==== TASK INPUT

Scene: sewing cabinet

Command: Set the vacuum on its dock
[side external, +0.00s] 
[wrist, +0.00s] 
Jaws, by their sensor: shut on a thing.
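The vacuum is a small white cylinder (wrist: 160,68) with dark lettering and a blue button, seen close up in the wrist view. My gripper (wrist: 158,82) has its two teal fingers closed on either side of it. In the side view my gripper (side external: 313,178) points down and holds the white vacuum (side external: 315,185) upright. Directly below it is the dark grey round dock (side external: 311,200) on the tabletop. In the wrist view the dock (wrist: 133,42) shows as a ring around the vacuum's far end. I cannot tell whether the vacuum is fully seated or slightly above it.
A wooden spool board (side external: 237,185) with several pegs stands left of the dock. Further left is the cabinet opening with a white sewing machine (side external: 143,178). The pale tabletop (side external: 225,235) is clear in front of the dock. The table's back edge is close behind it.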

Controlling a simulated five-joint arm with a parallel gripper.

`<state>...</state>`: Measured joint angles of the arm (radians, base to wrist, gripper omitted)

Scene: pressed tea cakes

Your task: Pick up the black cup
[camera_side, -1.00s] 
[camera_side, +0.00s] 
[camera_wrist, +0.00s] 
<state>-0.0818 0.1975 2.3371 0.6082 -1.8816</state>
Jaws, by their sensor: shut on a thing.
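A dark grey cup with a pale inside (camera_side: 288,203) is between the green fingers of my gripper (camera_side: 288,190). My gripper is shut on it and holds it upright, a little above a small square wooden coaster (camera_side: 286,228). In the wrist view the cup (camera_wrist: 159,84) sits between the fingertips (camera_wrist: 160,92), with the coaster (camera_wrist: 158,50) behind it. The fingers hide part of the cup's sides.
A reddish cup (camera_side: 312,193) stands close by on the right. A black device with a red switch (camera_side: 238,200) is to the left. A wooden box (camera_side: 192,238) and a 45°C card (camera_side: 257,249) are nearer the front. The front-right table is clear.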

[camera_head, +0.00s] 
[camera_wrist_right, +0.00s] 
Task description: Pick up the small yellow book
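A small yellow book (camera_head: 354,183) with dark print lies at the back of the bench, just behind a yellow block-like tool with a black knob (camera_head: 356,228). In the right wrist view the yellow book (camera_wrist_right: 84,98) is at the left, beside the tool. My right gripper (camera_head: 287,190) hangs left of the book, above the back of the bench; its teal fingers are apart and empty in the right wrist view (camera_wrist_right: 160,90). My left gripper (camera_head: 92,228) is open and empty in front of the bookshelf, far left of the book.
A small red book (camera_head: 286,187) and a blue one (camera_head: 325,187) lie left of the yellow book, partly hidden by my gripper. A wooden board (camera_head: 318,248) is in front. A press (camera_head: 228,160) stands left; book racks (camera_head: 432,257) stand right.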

========

### EXERCISE PROMPT
Only the lines from the beginning of the material to the line containing "[wrist, +0.00s]" should be echoed, verbatim and in full.

### RESULT BELOW
Scene: sewing cabinet

Command: Set the vacuum on its dock
[side external, +0.00s] 
[wrist, +0.00s] 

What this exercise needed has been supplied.